▸ **Short task**:
Identify the line that contains "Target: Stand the" in the material. Output it and every line after it, unchanged, through the end.

— Start of Material —

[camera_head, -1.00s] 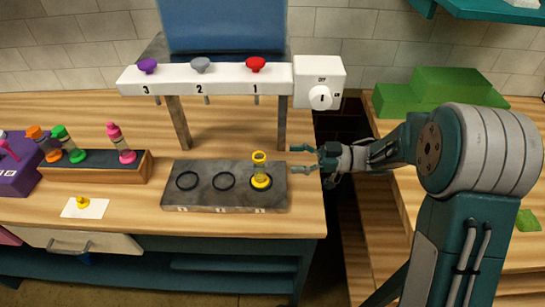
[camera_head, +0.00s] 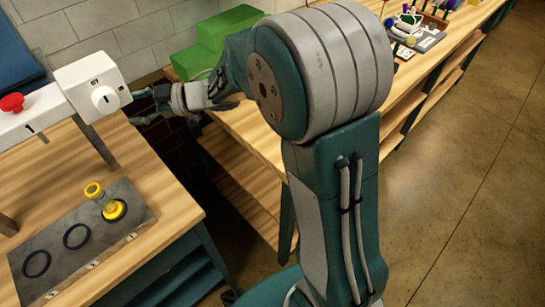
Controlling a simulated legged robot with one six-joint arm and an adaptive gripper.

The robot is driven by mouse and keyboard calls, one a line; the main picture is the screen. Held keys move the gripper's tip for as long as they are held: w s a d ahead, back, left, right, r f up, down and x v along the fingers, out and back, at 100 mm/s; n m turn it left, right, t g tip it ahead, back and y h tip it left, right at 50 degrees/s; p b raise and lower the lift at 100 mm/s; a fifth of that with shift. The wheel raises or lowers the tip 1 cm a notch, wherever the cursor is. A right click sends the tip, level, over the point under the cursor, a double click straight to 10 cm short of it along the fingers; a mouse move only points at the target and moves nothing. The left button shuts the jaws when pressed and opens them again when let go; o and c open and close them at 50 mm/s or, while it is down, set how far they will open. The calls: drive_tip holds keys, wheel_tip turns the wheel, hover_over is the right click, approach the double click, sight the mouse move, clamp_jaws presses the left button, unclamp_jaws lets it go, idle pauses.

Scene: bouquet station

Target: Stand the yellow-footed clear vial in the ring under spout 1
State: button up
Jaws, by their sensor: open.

— End of Material —

▸ **Result below**:
Target: Stand the yellow-footed clear vial in the ring under spout 1
State: button up
Jaws, by their sensor: open.

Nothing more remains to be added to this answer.